Free visas for Chinese tourists insufficient: associations
Malaysian Association of Tour & Travel Agents (MATTA) is disappointed that the government is only offering free visas for Chinese tourists instead of visa-free entry.
PETALING JAYA, Jan 8 (Sin Chew Daily) -- The Malaysian Association of Tour & Travel Agents (MATTA) feels disappointed that the Malaysian government is only offering free visas for Chinese tourists instead of visa-free entry. It says this will result in Malaysia losing the opportunities to lure more tourists from China.
The ministry of tourism and culture hopes that free visas for Chinese tourists could be implemented before the Lunar New Year "golden holidays" so that more Chinese tourists can visit the country on chartered flights.
KL Tan, MATTA vice-president (inbound), told Sin Chew Daily the travel industry is a highly competitive industry and with more and more countries offer visa-free entry to Chinese tourists, the free visas provided by the Malaysian government will make the country hard to compete for the lucrative Chinese tourist market. MATTA urges the government to provide visa-free entry to all Chinese tourists.
"There are a lot of differences between visa-free and free visas. As a matter of fact, visa fee only makes up about 20-30% of the visa handling charges, with the rest being borne by the government."
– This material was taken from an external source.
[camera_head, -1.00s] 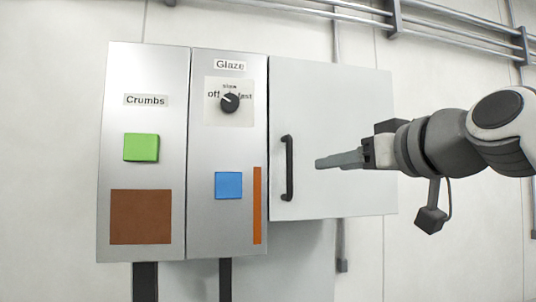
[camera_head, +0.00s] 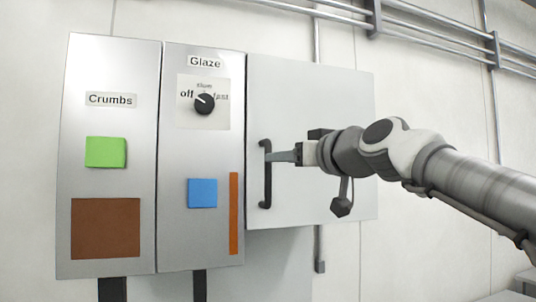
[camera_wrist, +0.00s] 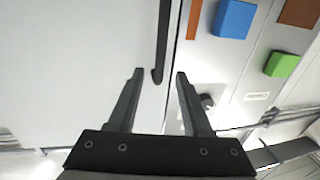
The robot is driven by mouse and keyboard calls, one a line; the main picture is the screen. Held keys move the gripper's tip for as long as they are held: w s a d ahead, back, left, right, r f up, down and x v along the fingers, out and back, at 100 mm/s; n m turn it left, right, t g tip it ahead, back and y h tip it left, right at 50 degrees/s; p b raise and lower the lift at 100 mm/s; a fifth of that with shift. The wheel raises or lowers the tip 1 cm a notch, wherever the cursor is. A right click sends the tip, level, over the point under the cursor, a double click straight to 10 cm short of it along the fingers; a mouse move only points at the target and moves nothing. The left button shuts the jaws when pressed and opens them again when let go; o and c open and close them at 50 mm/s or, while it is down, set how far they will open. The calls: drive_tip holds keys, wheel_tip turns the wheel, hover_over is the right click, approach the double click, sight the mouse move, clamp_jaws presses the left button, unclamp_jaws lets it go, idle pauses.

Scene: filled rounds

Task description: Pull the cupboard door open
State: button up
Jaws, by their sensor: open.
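The cupboard door (camera_head: 320,110) is a pale grey panel right of the metal control panels, and it looks shut. Its dark vertical bar handle (camera_head: 266,190) is near the door's left edge. My gripper (camera_head: 272,156) comes in from the right at the handle's upper-middle height. In the wrist view, the two fingers of my gripper (camera_wrist: 158,75) are spread apart, with the end of the handle (camera_wrist: 162,35) showing between them. The fingers are not closed on the handle; whether either one touches it I cannot tell.
Left of the door are a panel labelled Glaze with a dark knob (camera_head: 205,103) and a blue square (camera_head: 202,193), and a panel labelled Crumbs with a green square (camera_head: 106,152) and a brown square (camera_head: 105,228). Pipes (camera_head: 430,40) run along the wall above.

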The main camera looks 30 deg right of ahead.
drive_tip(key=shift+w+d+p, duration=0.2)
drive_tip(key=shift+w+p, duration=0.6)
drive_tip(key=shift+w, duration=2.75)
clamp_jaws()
He said the number of Chinese tourists to Malaysia fell approximately 40% from 2013 to 2014, while many travel agencies suffered about 30-40% loss in business.
"Travel agencies' businesses have never improved since the MH370 incident."
Tan insisted that the situation could be reversed if we offer visa-free entry to Chinese tourists.
He said it is nevertheless a small improvement that the government has agreed in principle to waive the visa fee for Chinese tourists, and he hoped this would help bring a little more Chinese tourists to the country.
He said he understood the government's concerns of offering visa-free entry to Chinese tourists. So far many countries have offered visa-free entry to Chinese tourists and these countries have managed to tackle the security issues with regards to visa-free entry of Chinese tourists.
He said MATTA hopes that the government would provide at least two weeks of visa-free entry to Chinese tourists.
Chinese New Year is a peak season for Chinese tourists, and if the government is able to implement the visa policy before that, it is anticipated that at least 50 chartered flights from China would head for Malaysia, which is a great news for the local travel industry.
Only agreement in principle
The Counselor for Consular Affairs at the Chinese Embassy in Kuala Lumpur Gong Chunsen said the Malaysian government had only agreed in principle to waive the visa fee for Chinese tourists, not yet at the final implementation stage.
"We hope the relevant department could make an official announcement as soon as possible."
He said the Chinese Ambassador to Malaysia Huang Huikang had discussed with a senior government official over the possibility of waived visa fee or visa-free entry for Chinese tourists.
He told Sin Chew Daily currently China only provides visa-free entry to nationals from three countries, namely Brunei, Singapore and Japan although these countries still require visas from visiting Chinese tourists.
Meanwhile, KL & Selangor Chinese Chamber of Commerce & Industry also urges the Malaysian government to provide visa-free entry or at least visa on arrival for Chinese tourists.
It said it was a positive move for the Cabinet to agree on free visas for Chinese tourists, and hoped visa-free entry or visa on arrival would be extended to them in the future.